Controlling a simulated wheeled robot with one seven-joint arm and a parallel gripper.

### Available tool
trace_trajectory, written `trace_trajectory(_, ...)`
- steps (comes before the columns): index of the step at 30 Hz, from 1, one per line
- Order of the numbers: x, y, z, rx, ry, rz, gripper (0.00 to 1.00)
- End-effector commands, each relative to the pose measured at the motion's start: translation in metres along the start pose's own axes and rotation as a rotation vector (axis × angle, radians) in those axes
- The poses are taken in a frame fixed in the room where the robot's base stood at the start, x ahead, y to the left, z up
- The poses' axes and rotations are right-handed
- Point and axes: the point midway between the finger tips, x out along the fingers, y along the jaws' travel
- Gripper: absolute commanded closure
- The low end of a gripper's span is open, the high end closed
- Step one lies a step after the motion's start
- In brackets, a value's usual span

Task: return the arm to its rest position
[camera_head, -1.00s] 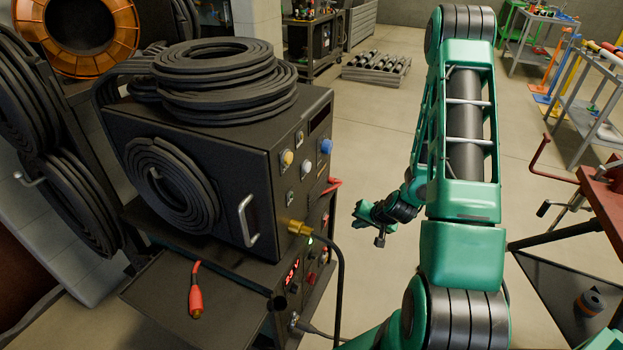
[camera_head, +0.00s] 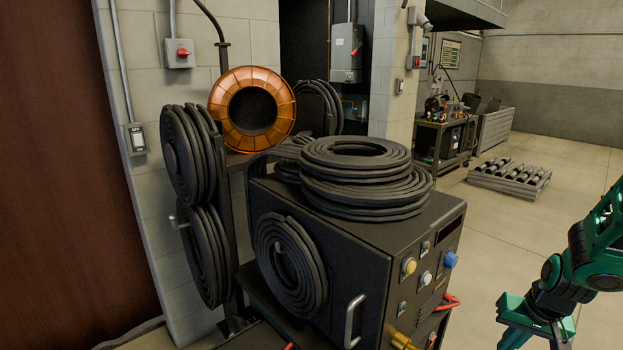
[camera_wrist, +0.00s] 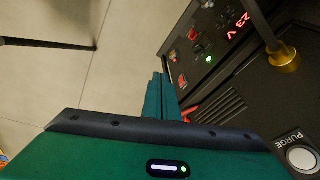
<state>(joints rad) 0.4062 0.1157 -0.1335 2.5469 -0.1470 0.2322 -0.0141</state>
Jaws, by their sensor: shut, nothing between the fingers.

**Task directions**
Begin with the line containing "- End-effector commands, each" and end with the final line of the data, printing those lines exactly and only; pictures are left out.

**Full solution**
- End-effector commands, each relative to the pose measured at the motion's start: translation in metres along the start pose's own axes and rotation as a rotation vector (axis × angle, radians) in those axes
- The poses are taken in a frame fixed in the room where the robot's base stood at the start, x ahead, y to the left, z up
- The poses' axes and rotations are right-handed
- Point and axes: the point midway between the finger tips, x out along the fingers, y along the jaws' travel
- Gripper: absolute commanded closure
- The low end of a gripper's span is open, the high end closed
- Step one lies a step after the motion's start
- In brackets, a value's usual span

Task: return the arm to its rest position
[camera_head, -1.00s] 
[camera_head, +0.00s] 
[camera_wrist, +0.00s] 
<state>(joints rad) 0.4062 0.1157 -0.1335 2.5469 -0.1470 0.2322 -0.0141</state>
Jaws, by their sensor: shut, nothing between the fingers.

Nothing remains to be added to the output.